Yoroku: Free riders at work and the danger of trusting pirates
(Mainichi Japan)
"How many people work at your office?"
"Hmm... maybe about half?"
It's perhaps too natural an exchange, so some reading it may not realize for an instant that it's a joke. If it's half, then some people may sarcastically say that's a lot of people.
People who don't do anything themselves, and just receive the profits created by the group as a whole are sometimes known as "free riders." There are probably managers out there who worry about them. However, those who still nod along when they hear the humorous poem, "Streamlining our work/ When it dawned quite suddenly/ I'm not needed now," can hardly criticize others for being free riders.
On the subject of free rides, there's the world of finding yourself in a monetized situation before you know it while using supposedly free services on the web. The most shocking example recently has been that websites hosting pirate content have been piggybacking onto its users' phones and computers to prospect for cryptocurrency.
Recently, former operators of the popular pirated comics website "Manga Mura" were arrested under suspicion of contravening the Copyright Act. The site had tens of thousands of comic book page images on its site, and its operator made money from the ad revenues it could charge in accordance with the hits it was getting. But it appears they were maintaining another revenue stream, too.
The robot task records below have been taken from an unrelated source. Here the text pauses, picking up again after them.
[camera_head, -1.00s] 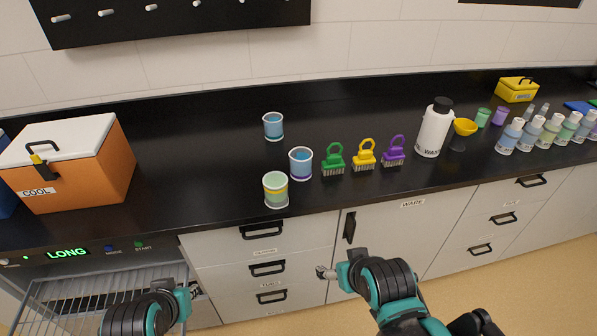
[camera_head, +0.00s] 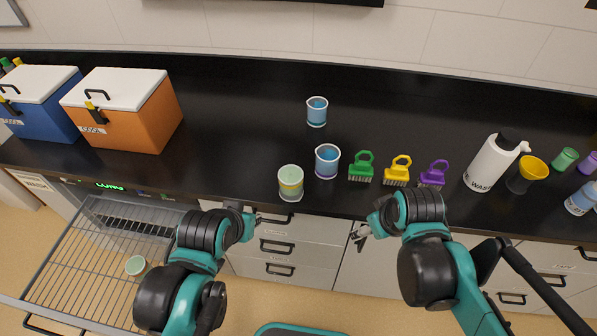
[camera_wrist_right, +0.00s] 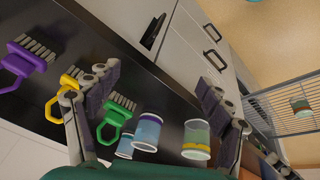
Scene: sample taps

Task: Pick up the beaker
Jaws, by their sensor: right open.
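Three beakers stand upright on the black counter: a green one with a yellow band (camera_head: 290,183) near the front edge, a blue one with a purple band (camera_head: 327,160) just right of it, and a plain blue one (camera_head: 317,111) farther back. The right wrist view shows the green beaker (camera_wrist_right: 196,140) and the purple-banded beaker (camera_wrist_right: 147,132) beyond my fingers. My right gripper (camera_head: 361,236) is open and empty in front of the counter, right of the beakers; its spread fingers (camera_wrist_right: 155,100) show up close. My left gripper (camera_head: 254,217) is near the drawer fronts; its jaws are too small to judge.
Green (camera_head: 361,168), yellow (camera_head: 397,171) and purple (camera_head: 434,174) brushes stand right of the beakers. A white bottle (camera_head: 493,162) and yellow funnel (camera_head: 532,170) are farther right. Orange (camera_head: 125,120) and blue (camera_head: 38,108) coolers stand left. A wire rack (camera_head: 75,250) extends below, with a greenish cup (camera_head: 135,266).

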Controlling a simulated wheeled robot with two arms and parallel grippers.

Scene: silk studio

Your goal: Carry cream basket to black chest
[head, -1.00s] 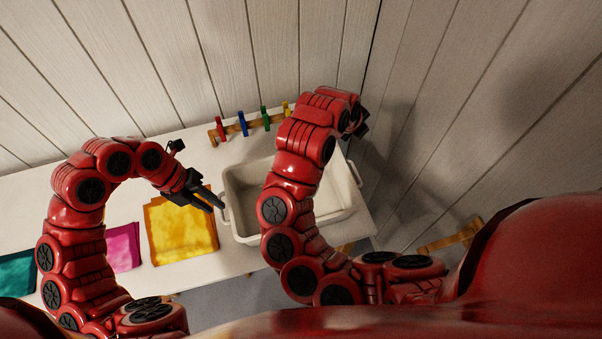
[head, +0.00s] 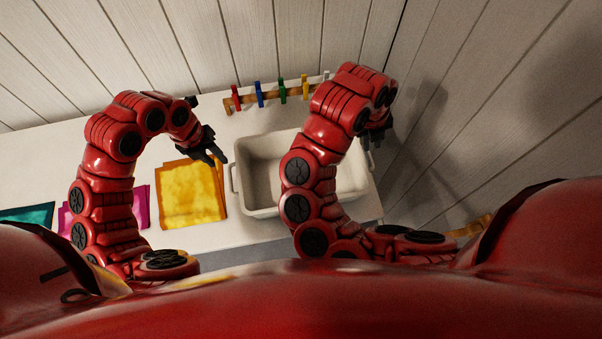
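The cream basket (head: 262,205) is an empty-looking open tub on the white table, with a handle at each end. My right arm crosses in front of it and hides its middle. My left gripper (head: 216,158) is open and empty, just left of the basket's left handle (head: 232,180) and apart from it. My right gripper (head: 373,142) is near the basket's right end, above the right handle; its fingers look apart with nothing between them. No black chest shows in the view.
The white table (head: 205,236) holds a yellow cloth (head: 190,195), a magenta cloth (head: 141,207) and a teal cloth (head: 28,216). A wooden rail (head: 270,98) with several coloured pegs lies behind the basket. Plank walls close off the back and right. A wooden piece (head: 474,226) shows at right.

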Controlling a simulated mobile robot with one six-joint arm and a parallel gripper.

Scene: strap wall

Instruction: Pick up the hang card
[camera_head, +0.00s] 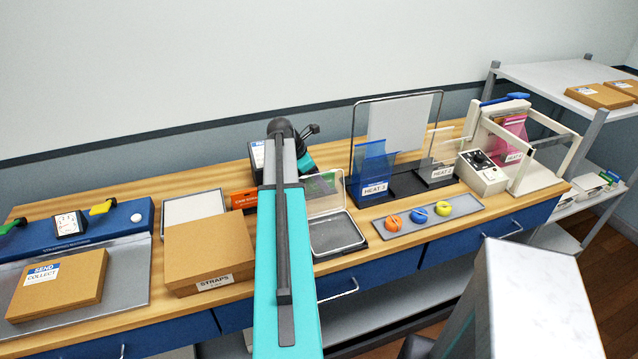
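My teal arm reaches over the middle of the bench. My gripper (308,132) is small, dark and partly hidden behind the arm near the back of the bench. I cannot tell whether it is open or holds anything. No item is clearly labelled as the hang card. A plain pale sheet (398,122) stands upright in a wire frame, right of my gripper. A pink card (514,136) shows in the white press at the right. An open tin (338,232) lies just right of my arm, its clear lid raised.
A cardboard STRAPS box (208,250) and a SEND/COLLECT box (58,285) stand at left. A blue HEAT 3 holder (373,172) stands below the wire frame. A grey tray (427,217) holds orange, blue and yellow round pieces. A white-topped block (545,300) is at front right.
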Cryptocurrency mining requires a huge amount of computational power, so the operator of Manga Mura was manipulating visitors' devices without permission to include them in its array for the practice. Those being used by the program would find their electronics ran more slowly and used a lot of power in the process.
Of course, the amount of money it would have cost them to be part of this processing hive would be very small, but it shows that there are potential traps even on pirate websites offering free content.
Your small-time, workplace free rider can't begin to touch the level of impudence by this website operator, which got a free ride out of work rightfully owned by others and even hitched a lift on its users' devices.